***** Records for this task

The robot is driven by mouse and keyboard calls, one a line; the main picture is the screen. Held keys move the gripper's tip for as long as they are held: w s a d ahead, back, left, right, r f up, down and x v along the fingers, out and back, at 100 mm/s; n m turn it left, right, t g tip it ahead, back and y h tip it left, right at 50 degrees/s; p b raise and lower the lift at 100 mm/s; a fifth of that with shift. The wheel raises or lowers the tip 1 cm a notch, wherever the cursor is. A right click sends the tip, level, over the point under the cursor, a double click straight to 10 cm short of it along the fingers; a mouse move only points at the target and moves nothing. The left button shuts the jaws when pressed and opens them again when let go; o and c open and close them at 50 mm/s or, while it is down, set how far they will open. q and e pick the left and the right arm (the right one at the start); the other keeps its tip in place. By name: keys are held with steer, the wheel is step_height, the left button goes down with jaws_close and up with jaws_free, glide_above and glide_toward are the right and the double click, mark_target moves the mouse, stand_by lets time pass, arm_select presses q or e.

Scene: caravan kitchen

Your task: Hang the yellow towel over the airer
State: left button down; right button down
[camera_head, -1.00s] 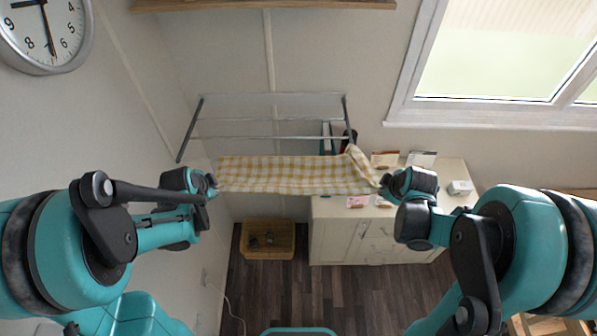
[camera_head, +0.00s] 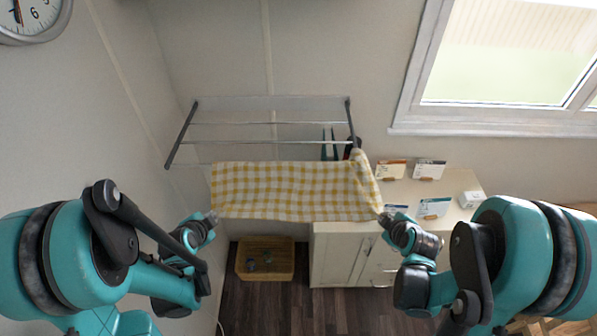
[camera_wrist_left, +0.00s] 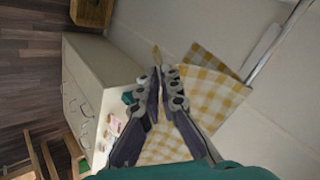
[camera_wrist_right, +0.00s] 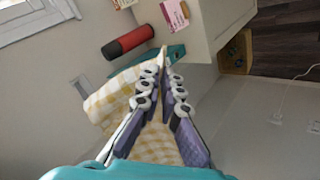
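The yellow-and-white checked towel (camera_head: 290,190) is spread wide at the front of the airer (camera_head: 265,124), a wall rack with thin rails and dark side arms. Its upper edge covers the front rail line, and its upper right corner bunches by the right arm's end. In the left wrist view, a rail runs up to the towel (camera_wrist_left: 215,100), with a darker towel part on its other side. My left gripper (camera_head: 212,218) is shut on the near left corner. My right gripper (camera_head: 385,217) is shut on the near right corner. Tips of cloth poke from both.
A white cabinet (camera_head: 340,257) stands below right, with cards (camera_head: 430,169) and a small white box (camera_head: 470,199) on top. A red-and-black cylinder (camera_wrist_right: 128,44) is close to the towel in the right wrist view. A wooden crate (camera_head: 265,277) sits on the floor.

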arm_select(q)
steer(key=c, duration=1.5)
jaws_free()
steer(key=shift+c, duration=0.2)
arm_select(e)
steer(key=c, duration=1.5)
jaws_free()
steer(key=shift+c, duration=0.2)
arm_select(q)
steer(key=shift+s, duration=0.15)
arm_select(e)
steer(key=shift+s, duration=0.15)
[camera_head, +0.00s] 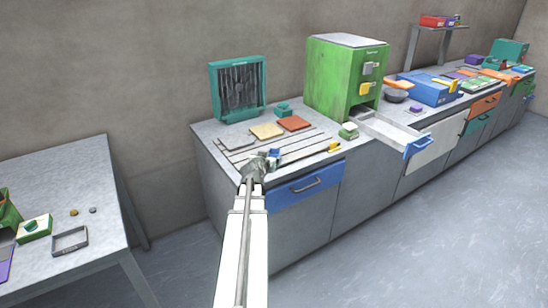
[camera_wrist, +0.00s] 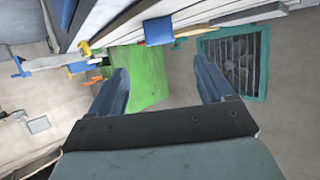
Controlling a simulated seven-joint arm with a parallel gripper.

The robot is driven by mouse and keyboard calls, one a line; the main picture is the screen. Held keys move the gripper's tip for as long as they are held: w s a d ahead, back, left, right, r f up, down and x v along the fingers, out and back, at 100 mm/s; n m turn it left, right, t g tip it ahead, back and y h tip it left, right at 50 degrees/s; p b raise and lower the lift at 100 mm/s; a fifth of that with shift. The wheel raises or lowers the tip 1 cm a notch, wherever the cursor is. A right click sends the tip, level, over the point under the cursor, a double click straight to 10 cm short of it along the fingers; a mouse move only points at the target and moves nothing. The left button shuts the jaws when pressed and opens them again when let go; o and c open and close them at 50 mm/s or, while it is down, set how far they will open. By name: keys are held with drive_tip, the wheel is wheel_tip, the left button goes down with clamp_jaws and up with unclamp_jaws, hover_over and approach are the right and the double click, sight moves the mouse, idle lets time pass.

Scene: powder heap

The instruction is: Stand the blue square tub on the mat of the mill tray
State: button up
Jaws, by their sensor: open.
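A small blue block-like thing, which looks like the blue square tub (camera_wrist: 158,30), stands on the counter in the wrist view, beyond my fingers and apart from them. In the head view a blue patch (camera_head: 274,153) beside my gripper (camera_head: 257,166) may be the same tub, partly hidden. My gripper is open and empty in the wrist view (camera_wrist: 165,88), which is upside down. The green mill (camera_head: 343,78) stands on the counter.
A teal framed fan unit (camera_head: 237,88), a teal block (camera_head: 283,109) and tan and red flat pieces (camera_head: 294,123) lie left of the mill. A green block (camera_head: 348,131) is near the tray. A blue crate (camera_head: 428,90) and bowl (camera_head: 395,95) are to the right.

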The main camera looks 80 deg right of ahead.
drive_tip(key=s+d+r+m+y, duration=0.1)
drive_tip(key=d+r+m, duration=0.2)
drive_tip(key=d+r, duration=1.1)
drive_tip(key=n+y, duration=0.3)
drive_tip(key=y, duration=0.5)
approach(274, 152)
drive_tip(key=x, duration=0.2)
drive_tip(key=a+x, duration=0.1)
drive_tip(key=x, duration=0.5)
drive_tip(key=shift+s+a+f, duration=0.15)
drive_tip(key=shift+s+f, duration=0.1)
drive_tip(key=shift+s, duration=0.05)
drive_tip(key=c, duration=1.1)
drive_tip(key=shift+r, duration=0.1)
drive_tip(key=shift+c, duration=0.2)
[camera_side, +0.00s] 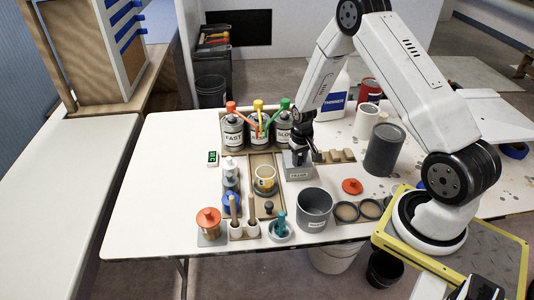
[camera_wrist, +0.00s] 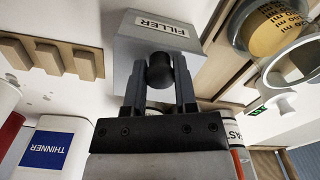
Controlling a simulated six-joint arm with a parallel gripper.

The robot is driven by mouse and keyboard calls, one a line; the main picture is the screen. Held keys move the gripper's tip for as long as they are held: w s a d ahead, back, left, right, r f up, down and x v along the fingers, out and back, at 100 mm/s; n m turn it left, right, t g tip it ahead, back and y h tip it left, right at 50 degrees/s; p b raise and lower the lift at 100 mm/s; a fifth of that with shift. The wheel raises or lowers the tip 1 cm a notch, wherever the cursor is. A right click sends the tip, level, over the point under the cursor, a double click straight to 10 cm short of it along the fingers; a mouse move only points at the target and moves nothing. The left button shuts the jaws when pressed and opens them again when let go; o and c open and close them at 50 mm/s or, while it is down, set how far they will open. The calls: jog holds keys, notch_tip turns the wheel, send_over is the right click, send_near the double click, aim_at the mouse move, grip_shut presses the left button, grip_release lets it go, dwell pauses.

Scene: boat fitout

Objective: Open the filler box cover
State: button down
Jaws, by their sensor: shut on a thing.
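The filler box (camera_side: 298,168) is a small grey box near the middle of the table, right of the wooden tray. In the wrist view the box (camera_wrist: 140,45) fills the upper middle, with a white FILLER label on one face. A round black knob (camera_wrist: 160,70) is between my two dark fingers. My gripper (camera_wrist: 160,88) is shut on this knob; in the side view my gripper (camera_side: 299,148) is just above the box. My gripper hides part of the box top, and I see no clear gap under the cover.
Tins with coloured spouts (camera_side: 259,130) stand behind left. A measuring cup (camera_side: 265,180) sits left of the box. Notched wooden blocks (camera_side: 340,156) are close on the right. A thinner jug (camera_side: 336,95) and grey can (camera_side: 384,150) stand farther right. The left table end is clear.

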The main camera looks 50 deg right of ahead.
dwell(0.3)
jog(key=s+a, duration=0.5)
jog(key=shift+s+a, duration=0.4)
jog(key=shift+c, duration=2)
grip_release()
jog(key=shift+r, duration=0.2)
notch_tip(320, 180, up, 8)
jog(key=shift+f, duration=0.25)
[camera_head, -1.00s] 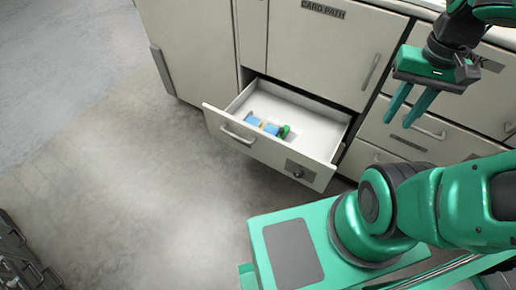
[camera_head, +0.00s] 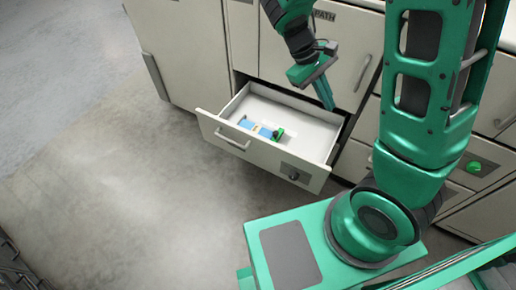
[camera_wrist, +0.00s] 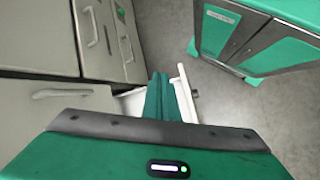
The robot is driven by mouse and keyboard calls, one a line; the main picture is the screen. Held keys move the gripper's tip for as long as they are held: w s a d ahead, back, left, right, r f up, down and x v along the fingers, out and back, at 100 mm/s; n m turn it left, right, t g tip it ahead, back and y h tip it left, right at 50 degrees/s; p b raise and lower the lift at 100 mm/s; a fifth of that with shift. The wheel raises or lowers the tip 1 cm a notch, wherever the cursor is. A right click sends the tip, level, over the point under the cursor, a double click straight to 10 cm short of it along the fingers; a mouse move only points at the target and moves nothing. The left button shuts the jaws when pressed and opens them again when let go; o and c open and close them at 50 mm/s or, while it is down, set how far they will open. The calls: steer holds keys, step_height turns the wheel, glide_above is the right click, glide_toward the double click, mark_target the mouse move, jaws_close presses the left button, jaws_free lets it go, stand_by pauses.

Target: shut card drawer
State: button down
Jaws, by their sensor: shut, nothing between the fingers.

**********

§ **What to produce**
Tally up the lines in the records containing the word "simulated", then give the count and nothing else.

§ **Task response**
2